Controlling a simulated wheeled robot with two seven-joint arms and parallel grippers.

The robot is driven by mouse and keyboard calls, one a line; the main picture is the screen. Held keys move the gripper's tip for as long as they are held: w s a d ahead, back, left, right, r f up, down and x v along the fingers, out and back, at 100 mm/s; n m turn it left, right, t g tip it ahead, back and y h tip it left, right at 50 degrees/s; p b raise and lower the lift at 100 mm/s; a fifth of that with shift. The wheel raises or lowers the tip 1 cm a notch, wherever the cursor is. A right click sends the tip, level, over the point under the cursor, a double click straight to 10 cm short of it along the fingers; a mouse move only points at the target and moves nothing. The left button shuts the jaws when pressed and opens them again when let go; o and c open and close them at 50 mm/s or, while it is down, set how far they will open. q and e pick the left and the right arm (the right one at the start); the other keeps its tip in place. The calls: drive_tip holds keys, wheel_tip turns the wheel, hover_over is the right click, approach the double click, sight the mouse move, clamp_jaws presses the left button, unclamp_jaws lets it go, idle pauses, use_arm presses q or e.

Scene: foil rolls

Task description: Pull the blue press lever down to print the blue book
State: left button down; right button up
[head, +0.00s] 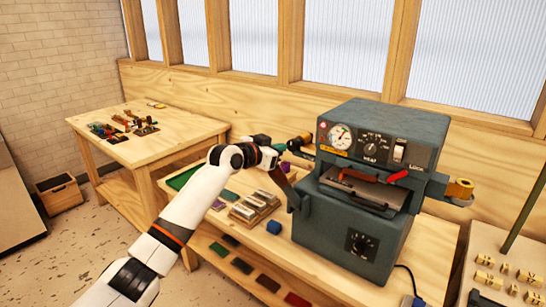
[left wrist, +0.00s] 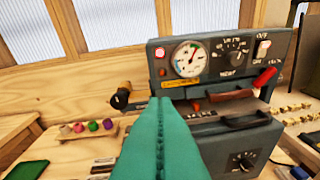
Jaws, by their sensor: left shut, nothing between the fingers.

......

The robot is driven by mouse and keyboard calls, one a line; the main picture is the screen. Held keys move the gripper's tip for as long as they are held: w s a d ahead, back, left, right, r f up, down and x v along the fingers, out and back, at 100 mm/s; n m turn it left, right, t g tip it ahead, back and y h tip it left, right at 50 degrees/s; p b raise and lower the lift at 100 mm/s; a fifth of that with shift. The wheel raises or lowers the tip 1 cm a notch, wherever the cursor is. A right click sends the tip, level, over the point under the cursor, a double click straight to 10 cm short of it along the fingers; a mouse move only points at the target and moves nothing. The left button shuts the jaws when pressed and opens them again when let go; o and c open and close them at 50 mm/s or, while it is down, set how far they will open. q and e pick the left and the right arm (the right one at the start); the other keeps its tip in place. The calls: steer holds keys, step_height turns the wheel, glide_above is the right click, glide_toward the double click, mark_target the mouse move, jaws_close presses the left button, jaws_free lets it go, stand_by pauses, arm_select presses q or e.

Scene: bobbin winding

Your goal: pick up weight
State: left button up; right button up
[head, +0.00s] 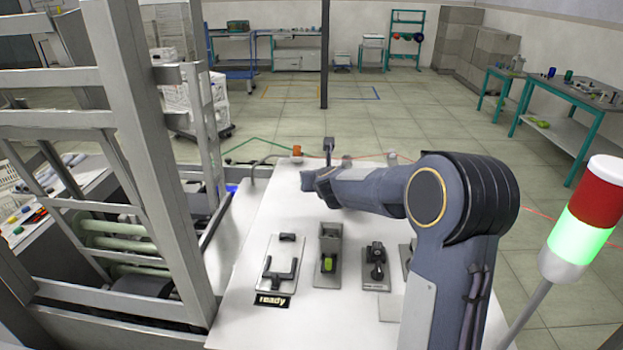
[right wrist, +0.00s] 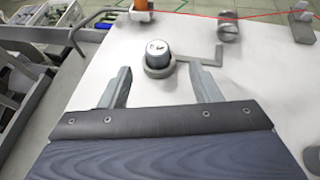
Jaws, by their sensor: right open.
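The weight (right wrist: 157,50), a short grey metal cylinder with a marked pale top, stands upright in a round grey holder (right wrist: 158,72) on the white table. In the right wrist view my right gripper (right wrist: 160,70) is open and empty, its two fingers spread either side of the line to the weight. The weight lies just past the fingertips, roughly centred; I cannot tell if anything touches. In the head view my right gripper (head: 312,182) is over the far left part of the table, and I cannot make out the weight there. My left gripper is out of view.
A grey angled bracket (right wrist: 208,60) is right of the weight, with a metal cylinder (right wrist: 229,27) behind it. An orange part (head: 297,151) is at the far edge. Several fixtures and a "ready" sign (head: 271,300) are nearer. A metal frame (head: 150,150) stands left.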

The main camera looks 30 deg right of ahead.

......

Give back only the lines from the one holding "Scene: foil rolls" through the one holding "Jaws, by their sensor: left", both kept, exactly as written. Omit the images.

Scene: foil rolls

Task description: Pull the blue press lever down to print the blue book
State: left button down; right button up
[head, +0.00s] 
[left wrist, +0.00s] 
Jaws, by their sensor: left shut, nothing between the fingers.

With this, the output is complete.